## Stored data
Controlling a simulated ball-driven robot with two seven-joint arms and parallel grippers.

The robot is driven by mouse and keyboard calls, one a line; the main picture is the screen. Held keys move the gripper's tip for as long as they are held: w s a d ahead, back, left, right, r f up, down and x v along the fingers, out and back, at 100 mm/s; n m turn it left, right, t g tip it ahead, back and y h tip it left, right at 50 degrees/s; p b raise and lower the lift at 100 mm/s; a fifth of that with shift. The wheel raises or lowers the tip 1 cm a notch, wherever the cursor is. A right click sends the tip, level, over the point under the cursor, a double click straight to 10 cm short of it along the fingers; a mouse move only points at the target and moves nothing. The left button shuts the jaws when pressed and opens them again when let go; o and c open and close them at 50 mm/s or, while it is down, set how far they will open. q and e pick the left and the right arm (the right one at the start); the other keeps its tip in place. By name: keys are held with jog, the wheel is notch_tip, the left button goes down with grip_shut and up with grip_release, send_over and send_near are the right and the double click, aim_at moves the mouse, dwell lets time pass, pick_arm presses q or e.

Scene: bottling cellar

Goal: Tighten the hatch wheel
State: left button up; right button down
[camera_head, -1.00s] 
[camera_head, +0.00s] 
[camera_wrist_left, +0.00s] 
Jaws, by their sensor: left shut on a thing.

## Exercise goal
Write out exactly the lines starting with the one that holds "Scene: bottling cellar" and running through the last line above.

## Correct result
Scene: bottling cellar

Goal: Tighten the hatch wheel
State: left button up; right button down
[camera_head, -1.00s] 
[camera_head, +0.00s] 
[camera_wrist_left, +0.00s] 
Jaws, by their sensor: left shut on a thing.

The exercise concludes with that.